> GOAL OF THE EXERCISE: Extract the lines from the first line of the records below through the line containing "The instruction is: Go", inclusive, and reproduce them exactly as written.

> Records of robot episodes:
<<<<
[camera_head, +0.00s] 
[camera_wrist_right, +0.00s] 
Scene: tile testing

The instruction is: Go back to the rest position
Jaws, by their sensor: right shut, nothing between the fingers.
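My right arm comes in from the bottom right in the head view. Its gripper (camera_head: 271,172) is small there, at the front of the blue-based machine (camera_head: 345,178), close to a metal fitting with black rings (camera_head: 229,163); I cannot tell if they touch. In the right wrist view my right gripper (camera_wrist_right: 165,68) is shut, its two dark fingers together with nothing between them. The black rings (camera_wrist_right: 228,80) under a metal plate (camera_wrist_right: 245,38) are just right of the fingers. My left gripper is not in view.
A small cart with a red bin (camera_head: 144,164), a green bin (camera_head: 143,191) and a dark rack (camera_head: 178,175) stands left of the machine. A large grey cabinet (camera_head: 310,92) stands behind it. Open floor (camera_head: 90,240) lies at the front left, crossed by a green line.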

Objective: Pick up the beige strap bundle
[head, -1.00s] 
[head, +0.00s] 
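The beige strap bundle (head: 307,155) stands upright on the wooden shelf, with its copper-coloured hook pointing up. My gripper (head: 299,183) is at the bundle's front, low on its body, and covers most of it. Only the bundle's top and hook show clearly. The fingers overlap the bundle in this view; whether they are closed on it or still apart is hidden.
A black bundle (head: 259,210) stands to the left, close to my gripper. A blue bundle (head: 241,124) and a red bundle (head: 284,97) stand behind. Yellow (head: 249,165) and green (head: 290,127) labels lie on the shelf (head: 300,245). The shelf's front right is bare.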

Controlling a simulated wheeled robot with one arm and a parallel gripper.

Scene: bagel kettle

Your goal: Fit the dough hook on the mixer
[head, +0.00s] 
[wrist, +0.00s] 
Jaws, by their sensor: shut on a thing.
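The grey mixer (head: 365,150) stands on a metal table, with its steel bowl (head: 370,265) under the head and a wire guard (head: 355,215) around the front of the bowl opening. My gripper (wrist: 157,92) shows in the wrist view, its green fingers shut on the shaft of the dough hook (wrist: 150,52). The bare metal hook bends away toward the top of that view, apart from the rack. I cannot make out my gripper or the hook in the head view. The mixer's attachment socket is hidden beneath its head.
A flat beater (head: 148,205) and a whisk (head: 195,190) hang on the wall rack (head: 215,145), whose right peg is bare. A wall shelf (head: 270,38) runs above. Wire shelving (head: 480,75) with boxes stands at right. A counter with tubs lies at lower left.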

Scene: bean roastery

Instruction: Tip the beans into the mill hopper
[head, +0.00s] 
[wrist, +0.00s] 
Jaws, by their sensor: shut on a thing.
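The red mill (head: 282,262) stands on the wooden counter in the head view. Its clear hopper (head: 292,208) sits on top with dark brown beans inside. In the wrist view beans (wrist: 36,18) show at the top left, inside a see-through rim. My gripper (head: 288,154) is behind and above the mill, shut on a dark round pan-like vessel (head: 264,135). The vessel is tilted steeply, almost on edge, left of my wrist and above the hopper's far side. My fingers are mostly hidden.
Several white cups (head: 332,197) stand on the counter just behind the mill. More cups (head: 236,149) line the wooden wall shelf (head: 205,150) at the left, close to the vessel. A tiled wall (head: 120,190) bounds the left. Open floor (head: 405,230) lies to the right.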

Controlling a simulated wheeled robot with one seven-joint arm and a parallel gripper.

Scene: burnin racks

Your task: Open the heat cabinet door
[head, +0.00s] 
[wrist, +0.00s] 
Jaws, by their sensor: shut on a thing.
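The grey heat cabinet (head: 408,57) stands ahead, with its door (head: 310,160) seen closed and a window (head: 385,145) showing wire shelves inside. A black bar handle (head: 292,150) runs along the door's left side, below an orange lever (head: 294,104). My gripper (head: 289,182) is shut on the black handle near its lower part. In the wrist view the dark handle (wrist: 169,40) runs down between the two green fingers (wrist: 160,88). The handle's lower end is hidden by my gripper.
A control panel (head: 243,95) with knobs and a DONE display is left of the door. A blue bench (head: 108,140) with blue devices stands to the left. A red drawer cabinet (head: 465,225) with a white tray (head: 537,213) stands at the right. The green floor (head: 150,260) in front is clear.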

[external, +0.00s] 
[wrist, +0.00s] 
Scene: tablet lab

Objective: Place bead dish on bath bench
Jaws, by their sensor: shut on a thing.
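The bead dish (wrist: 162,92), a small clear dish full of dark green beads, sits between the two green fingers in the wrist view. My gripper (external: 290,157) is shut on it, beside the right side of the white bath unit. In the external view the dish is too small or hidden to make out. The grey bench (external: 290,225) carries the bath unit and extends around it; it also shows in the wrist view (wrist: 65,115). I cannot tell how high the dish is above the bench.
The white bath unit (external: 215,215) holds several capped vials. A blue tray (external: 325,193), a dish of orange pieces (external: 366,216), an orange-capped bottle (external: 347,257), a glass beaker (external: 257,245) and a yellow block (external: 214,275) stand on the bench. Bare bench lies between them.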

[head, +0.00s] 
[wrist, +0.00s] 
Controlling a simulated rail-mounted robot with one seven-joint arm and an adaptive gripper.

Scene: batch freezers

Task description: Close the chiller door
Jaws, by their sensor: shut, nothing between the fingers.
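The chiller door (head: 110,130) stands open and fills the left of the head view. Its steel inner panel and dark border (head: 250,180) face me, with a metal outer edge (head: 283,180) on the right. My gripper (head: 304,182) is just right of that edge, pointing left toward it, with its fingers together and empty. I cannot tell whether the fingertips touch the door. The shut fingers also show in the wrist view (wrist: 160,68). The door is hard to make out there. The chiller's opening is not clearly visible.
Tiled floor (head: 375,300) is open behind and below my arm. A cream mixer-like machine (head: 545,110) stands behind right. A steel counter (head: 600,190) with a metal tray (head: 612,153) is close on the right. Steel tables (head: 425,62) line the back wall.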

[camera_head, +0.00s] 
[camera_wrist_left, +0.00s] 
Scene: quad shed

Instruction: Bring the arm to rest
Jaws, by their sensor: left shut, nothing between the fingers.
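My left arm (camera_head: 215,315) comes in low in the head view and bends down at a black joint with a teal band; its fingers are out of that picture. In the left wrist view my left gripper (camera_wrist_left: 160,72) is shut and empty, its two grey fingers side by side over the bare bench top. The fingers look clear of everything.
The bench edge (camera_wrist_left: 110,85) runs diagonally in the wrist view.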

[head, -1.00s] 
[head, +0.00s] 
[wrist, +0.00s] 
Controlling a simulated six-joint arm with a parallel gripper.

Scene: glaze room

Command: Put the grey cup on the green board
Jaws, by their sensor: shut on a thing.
>>>>
> EXERCISE OUTPUT:
[camera_head, +0.00s] 
[camera_wrist_right, +0.00s] 
Scene: tile testing

The instruction is: Go back to the rest position

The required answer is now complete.